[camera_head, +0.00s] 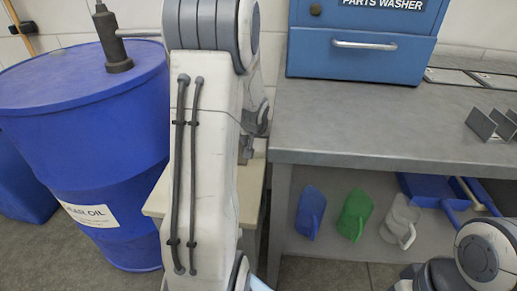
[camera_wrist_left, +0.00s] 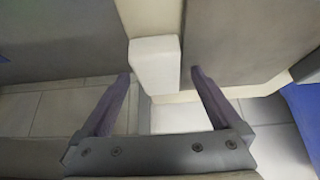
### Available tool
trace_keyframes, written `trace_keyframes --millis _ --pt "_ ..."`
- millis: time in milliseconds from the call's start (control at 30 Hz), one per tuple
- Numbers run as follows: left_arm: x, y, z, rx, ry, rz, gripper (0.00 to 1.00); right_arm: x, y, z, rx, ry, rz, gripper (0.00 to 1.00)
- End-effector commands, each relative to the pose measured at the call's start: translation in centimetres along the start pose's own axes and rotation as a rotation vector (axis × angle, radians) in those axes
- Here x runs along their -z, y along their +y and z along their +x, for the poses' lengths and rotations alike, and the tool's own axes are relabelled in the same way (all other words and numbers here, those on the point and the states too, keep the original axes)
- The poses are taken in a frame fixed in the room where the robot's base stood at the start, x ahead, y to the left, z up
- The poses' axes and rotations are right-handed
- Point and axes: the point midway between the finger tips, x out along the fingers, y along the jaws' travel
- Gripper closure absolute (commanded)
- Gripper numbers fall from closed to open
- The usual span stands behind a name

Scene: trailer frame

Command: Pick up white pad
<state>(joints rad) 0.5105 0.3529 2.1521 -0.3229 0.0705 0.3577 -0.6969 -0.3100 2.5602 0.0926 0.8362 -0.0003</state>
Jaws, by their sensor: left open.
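A white block (camera_wrist_left: 155,66), which looks to be the white pad, shows in the left wrist view, just ahead of and between the fingertips. Its pale front face is turned toward the camera. My left gripper (camera_wrist_left: 161,75) is open, with one finger on each side and nothing held; I cannot tell whether either finger touches the block. In the head view my left gripper (camera_head: 247,149) is mostly hidden behind my own arm, close to a small cream table (camera_head: 251,185). The pad cannot be made out there. My right arm shows at the lower right, but its gripper is out of view.
A blue oil drum (camera_head: 85,130) stands left of my left arm. A grey workbench (camera_head: 370,120) is close on the right, bearing a blue parts washer (camera_head: 350,62) and grey plates (camera_head: 482,124).

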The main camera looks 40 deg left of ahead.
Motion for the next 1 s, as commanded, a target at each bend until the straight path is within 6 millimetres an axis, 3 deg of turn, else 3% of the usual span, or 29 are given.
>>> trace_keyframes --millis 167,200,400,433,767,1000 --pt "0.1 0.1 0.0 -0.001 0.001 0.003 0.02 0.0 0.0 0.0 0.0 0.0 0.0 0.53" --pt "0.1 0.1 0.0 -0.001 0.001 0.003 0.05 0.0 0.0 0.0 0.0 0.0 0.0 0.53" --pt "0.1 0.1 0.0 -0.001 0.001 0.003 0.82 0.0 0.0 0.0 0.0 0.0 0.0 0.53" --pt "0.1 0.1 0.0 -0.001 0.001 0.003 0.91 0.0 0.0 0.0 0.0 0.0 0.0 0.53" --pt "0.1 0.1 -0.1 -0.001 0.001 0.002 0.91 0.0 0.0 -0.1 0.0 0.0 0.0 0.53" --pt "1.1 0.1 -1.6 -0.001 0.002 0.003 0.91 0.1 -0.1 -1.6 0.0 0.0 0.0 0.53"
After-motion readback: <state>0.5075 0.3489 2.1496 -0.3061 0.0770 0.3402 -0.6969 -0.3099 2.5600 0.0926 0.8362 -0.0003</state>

━━━━━━

Short exercise: Reproduce the full listing above verbatim, with no pictures included.

Exercise result:
[camera_head, +0.00s] 
[camera_wrist_left, +0.00s] 
### Available tool
trace_keyframes, written `trace_keyframes --millis _ --pt "_ ..."`
- millis: time in milliseconds from the call's start (control at 30 Hz), one per tuple
- Numbers run as follows: left_arm: x, y, z, rx, ry, rz, gripper (0.00 to 1.00); right_arm: x, y, z, rx, ry, rz, gripper (0.00 to 1.00)
- End-effector commands, each relative to the pose measured at the call's start: translation in centimetres along the start pose's own axes and rotation as a rotation vector (axis × angle, radians) in those axes
- Here x runs along their -z, y along their +y and z along their +x, for the poses' lengths and rotations alike, and the tool's own axes are relabelled in the same way (all other words and numbers here, those on the point and the states too, keep the original axes)
- The poses are taken in a frame fixed in the room where the robot's base stood at the start, x ahead, y to the left, z up
- The poses' axes and rotations are right-handed
- Point and axes: the point midway between the finger tips, x out along the fingers, y along the jaws' travel
- Gripper closure absolute (commanded)
- Gripper numbers fall from closed to open
- The usual span stands behind a name

Scene: trailer frame

Command: Pick up white pad
<state>(joints rad) 0.5105 0.3529 2.1521 -0.3229 0.0705 0.3577 -0.6969 -0.3100 2.5602 0.0926 0.8362 -0.0003</state>
Jaws, by their sensor: left open.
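A white block (camera_wrist_left: 155,66), which looks to be the white pad, shows in the left wrist view, just ahead of and between the fingertips. Its pale front face is turned toward the camera. My left gripper (camera_wrist_left: 161,75) is open, with one finger on each side and nothing held; I cannot tell whether either finger touches the block. In the head view my left gripper (camera_head: 247,149) is mostly hidden behind my own arm, close to a small cream table (camera_head: 251,185). The pad cannot be made out there. My right arm shows at the lower right, but its gripper is out of view.
A blue oil drum (camera_head: 85,130) stands left of my left arm. A grey workbench (camera_head: 370,120) is close on the right, bearing a blue parts washer (camera_head: 350,62) and grey plates (camera_head: 482,124).

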The main camera looks 40 deg left of ahead.
Motion for the next 1 s, as commanded, a target at each bend until the straight path is within 6 millimetres an axis, 3 deg of turn, else 3% of the usual span, or 29 are given.
>>> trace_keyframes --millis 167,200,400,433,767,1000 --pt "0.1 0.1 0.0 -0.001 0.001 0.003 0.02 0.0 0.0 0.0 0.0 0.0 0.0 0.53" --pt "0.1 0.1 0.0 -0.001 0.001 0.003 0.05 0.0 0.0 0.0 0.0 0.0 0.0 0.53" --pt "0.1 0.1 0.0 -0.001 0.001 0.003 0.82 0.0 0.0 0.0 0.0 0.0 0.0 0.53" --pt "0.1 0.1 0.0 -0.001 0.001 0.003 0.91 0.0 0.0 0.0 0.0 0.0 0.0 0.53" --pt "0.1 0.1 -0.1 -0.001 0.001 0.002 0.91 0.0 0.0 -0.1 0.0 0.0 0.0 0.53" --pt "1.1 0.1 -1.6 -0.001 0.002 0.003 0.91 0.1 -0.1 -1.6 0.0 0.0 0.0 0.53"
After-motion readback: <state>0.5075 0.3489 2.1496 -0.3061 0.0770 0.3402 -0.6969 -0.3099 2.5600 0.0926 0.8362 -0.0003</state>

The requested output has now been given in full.